Pas d’évolution sur les licenciements économiques
Les évolutions apportées au texte initial sont essentiellement cosmétiques. Par exemple concernant les licenciements économiques, la seule évolution du texte est un ajout qui demande aux juges de faire… ce qu’ils doivent déjà faire en matière de fraude. Le texte n’apporte donc aucune évolution sur ce point mais l’ajout d’une phrase permet au gouvernement de dire qu’il a évolué… pour ceux qui veulent bien faire semblant d’y croire ?
La hiérarchie des normes est toujours remise en cause
Dans le même sens, l’évolution concernant les champs d’application du référendum ne change rien à l’inversion de la hiérarchie des normes. La saisine rectificative précisant que les dispositions concernant le référendum : « s’appliquent à la date d’entrée en vigueur de la présente loi aux accords collectifs qui portent sur la durée du travail, les repos et les congés et aux accords mentionnés à l’article L. 2254-2 du code du travail ». Or la communication gouvernementale expliquait le 14 mars : « Cette nouvelle règle (ndrl : du référendum) sera appliquée dans un premier temps au chapitre relatif à la durée du travail. Elle sera ensuite progressivement étendue aux autres chapitres du code du travail au fur et à mesure des travaux de refonte prévus par le projet de loi. »
Cette affirmation est erronée. Dans la mesure où le texte de loi, en ouvrant le champ d’application à l’article L.2254-2, rend ces accords d’entreprises validés par référendum immédiatement applicables aux accords de préservation ou de développement de l’emploi, autant dire que ce référendum sera immédiatement applicable à tout accord !
Des branches qui ne serviraient plus à négocier mais à analyser la vie du secteur
La communication gouvernementale est également prise en défaut quand elle affirme que le texte de loi « renforce » les branches.
En effet le texte précise : « la négociation de branche vise à définir des garanties s’appliquant aux salariés employés par les entreprises d’un même secteur, d’un même métier ou d’une même forme d’activité et à réguler la concurrence entre les entreprises de ce champ ».
Mais il ne s’agit encore ici que d’un artifice.
En effet, dans la mesure où les accords d’entreprises permettront de déroger aux normes de la branche, la portée de ces accords de branche sera mécaniquement réduite. Par contre le texte de loi prévoit de mettre en place des commissions visant à exercer des « missions d’observatoire de branche ».

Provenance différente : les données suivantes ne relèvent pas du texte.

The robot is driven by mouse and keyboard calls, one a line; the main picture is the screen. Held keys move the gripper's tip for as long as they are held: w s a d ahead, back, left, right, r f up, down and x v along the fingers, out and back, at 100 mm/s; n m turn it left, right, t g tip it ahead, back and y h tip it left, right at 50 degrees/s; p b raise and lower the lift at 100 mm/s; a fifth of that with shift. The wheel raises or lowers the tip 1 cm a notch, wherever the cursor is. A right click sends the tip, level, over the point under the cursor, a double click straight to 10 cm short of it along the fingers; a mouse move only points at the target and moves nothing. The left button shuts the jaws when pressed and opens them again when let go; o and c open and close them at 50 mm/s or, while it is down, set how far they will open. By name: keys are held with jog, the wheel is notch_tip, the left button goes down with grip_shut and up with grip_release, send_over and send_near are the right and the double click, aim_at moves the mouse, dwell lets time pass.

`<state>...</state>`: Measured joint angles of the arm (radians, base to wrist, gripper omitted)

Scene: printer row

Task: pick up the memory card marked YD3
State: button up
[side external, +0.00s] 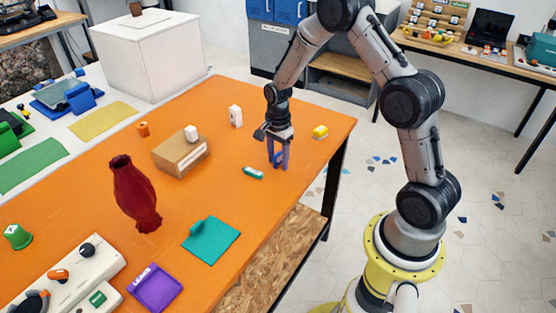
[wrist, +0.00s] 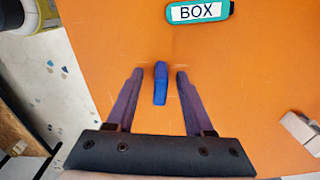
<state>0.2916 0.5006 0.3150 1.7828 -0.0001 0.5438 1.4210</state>
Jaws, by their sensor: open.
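My gripper (side external: 278,160) points down at the orange table near its right edge, its two purple fingers apart. In the wrist view the open fingers (wrist: 158,76) stand on either side of a small blue piece (wrist: 160,84), with a gap on each side. The blue piece seems to stand on the table as a narrow upright block. In the side view it shows only as a bit of blue between the fingers. No YD3 mark is legible on it or on anything else, so I cannot tell whether it is the memory card.
A teal tag reading BOX (wrist: 198,11) lies near the gripper. A white block (side external: 235,115) and a yellow piece (side external: 320,132) stand on either side. A cardboard box (side external: 180,160), a red vase (side external: 134,195) and a teal pad (side external: 211,241) are farther left.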

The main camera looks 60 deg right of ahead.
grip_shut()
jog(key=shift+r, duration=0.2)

Suppression des plafonds des indemnités des prudhommes… mais aussi du plancher
L’évolution principale du texte concerne le barème des indemnités prud’homales qui deviendrait indicatif. Au passage cette évolution ne manquera pas de générer de nouveaux contentieux si l’indemnité attribuée s’éloigne de ce barème indicatif. En effet, « indicatif » est aussi « incitatif »… en attendant de redevenir obligatoire une fois la contestation sociale passée ?…

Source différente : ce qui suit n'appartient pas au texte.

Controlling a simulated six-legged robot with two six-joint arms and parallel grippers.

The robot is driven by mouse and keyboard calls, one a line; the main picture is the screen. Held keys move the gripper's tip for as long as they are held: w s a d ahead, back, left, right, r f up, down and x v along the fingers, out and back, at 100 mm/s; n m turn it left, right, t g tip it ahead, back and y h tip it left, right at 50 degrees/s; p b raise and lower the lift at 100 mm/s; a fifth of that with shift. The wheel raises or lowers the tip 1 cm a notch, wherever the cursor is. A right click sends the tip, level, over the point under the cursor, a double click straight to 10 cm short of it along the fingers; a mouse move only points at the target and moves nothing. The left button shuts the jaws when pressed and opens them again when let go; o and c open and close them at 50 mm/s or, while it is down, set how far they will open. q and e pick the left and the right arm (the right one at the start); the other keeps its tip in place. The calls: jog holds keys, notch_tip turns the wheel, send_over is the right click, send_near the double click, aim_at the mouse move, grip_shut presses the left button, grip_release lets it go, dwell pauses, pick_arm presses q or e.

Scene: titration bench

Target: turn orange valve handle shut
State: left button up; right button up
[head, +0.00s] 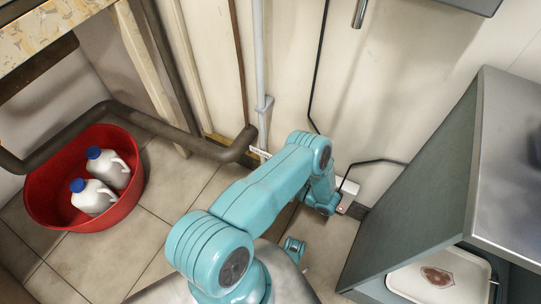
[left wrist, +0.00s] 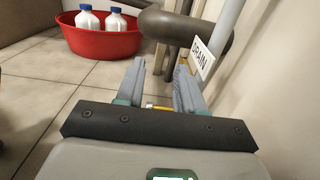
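My left gripper (left wrist: 158,68) shows in the left wrist view with its two grey fingers apart and floor visible between them. A small orange-yellow piece (left wrist: 157,106) shows low between the fingers, near their base. I cannot tell whether it is the valve handle or whether a finger touches it. A white DRAIN tag (left wrist: 201,60) hangs just right of the right finger; it also shows in the head view (head: 260,152). In the head view my teal arm hides the gripper, and no orange handle shows. My right gripper is not in view.
A thick dark pipe (head: 70,145) runs low along the wall and bends up near the tag. A red tub (head: 42,208) with two white blue-capped jugs stands at left. A grey cabinet (head: 425,200) stands at right. Tiled floor (head: 165,215) is clear between.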

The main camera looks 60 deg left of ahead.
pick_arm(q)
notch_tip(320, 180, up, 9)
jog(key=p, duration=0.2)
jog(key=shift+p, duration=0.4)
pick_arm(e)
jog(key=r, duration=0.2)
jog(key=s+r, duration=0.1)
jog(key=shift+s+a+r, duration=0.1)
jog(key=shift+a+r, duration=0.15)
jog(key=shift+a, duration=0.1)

Mais, comme pour la première version du texte de loi, le plancher d’indemnisation disparaît. En effet, un licenciement sans cause ni réelle ni sérieuse entraîne automatiquement une indemnité, à la charge de l’employeur, pour le salarié lésé. Cette indemnité est aujourd’hui, au minimum, de six mois de salaire. C’est ce plancher qui, en l’état actuel du texte, faute de décrets d’application, disparaît.
A suivre
Pendant 48 heures, toutes les analyses sur ce nouveau texte étaient basées sur les outils de communication du gouvernement. La lecture attentive de la saisine rectificative montre que cette communication était – délibérément ? – parcellaire.
La rédaction de FO Hebdo continue l’analyse de ce texte et reviendra sur les autres modifications apportées au texte initial notamment concernant la suppression des 61 principes dits Badinter ou encore la question du mandatement dans les petites entreprises.